Required work: Find the word "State" in the material below and gather every line that contains it.
----- Data for this exercise
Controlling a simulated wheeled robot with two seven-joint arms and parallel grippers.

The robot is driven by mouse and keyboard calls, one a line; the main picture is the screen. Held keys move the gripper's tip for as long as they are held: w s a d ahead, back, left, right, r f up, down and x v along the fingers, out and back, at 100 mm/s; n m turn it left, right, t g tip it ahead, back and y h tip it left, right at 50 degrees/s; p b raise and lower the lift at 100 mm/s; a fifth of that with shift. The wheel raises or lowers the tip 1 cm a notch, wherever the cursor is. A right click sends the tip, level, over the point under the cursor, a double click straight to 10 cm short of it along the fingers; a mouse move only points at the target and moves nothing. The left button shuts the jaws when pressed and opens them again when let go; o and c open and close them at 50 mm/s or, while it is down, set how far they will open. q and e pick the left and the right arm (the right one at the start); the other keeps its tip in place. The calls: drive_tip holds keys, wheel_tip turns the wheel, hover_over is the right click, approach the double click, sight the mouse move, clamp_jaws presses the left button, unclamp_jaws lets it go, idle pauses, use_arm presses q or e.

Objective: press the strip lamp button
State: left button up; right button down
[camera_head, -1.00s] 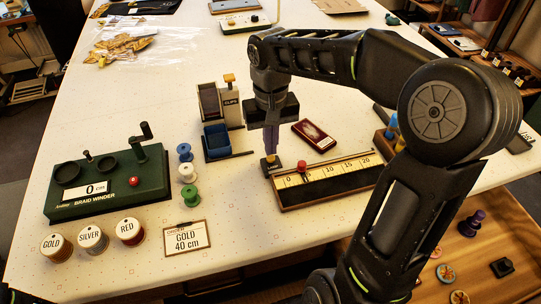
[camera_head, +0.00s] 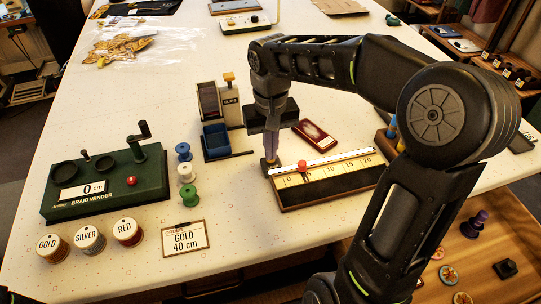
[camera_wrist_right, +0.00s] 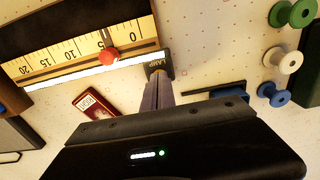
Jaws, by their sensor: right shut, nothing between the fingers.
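The strip lamp (camera_head: 335,157) runs along the back edge of the ruler board and glows bright white; its lit strip also shows in the wrist view (camera_wrist_right: 90,71). Its small dark button block (camera_wrist_right: 157,59), marked LAMP, sits at the strip's zero end. My right gripper (camera_head: 270,158) points straight down with shut, empty fingers. Its tips are at the button block and hide most of the button top in the head view. In the wrist view the fingertips (camera_wrist_right: 158,76) meet the block's near edge. My left gripper is not in view.
The ruler board (camera_head: 330,188) with a red knob (camera_head: 302,166) lies just right of the fingers. A dark red case (camera_head: 315,134) lies behind it. A blue bin (camera_head: 217,140) and several spools stand to the left, near the green braid winder (camera_head: 110,183).

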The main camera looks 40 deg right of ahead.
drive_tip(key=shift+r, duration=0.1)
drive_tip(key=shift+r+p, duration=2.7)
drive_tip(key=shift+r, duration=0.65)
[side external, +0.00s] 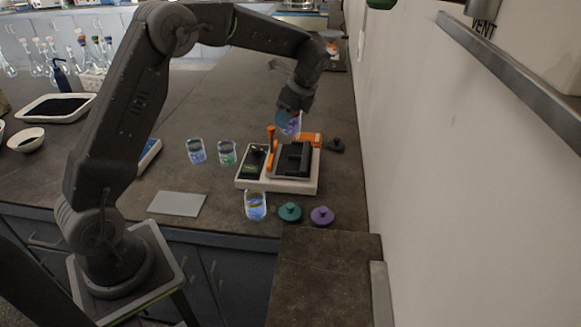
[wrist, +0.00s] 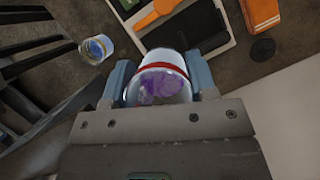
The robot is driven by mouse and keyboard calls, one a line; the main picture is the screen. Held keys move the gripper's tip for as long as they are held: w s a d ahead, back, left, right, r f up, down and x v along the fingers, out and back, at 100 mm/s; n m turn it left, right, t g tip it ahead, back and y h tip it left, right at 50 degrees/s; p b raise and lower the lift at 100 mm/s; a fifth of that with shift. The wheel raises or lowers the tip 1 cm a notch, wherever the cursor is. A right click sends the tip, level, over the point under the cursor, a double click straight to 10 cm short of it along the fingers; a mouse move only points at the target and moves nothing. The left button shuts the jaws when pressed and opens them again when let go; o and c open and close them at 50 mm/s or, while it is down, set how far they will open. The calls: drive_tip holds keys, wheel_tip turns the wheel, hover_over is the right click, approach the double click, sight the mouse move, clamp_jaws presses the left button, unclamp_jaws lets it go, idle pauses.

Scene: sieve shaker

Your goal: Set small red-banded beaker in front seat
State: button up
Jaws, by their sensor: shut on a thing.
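My gripper (wrist: 160,85) is shut on a small beaker (wrist: 160,67) with a red band and purple contents, seen in the wrist view. In the side external view my gripper (side external: 290,112) holds this beaker (side external: 288,124) above the sieve shaker. The shaker (side external: 245,183) has a pale base, a dark seat block (side external: 293,160), an orange upright lever (side external: 270,138) and a dark panel (side external: 253,160) at its left. The dark seat block also shows in the wrist view (wrist: 192,26), just beyond the held beaker. Which seat is the front one is hard to tell.
A beaker (side external: 255,206) stands in front of the shaker, and two more beakers (side external: 196,151) (side external: 227,153) stand to its left. Teal (side external: 290,212) and purple (side external: 322,215) lids lie at the front, a black lid (side external: 336,145) behind right. A wall borders the right.

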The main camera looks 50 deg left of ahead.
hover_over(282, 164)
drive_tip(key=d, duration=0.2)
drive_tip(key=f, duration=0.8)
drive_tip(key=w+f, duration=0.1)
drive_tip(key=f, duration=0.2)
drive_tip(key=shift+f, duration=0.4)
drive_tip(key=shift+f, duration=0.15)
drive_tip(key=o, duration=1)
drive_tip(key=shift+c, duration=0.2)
----------
Finished answer:
State: left button up; right button down
State: button up

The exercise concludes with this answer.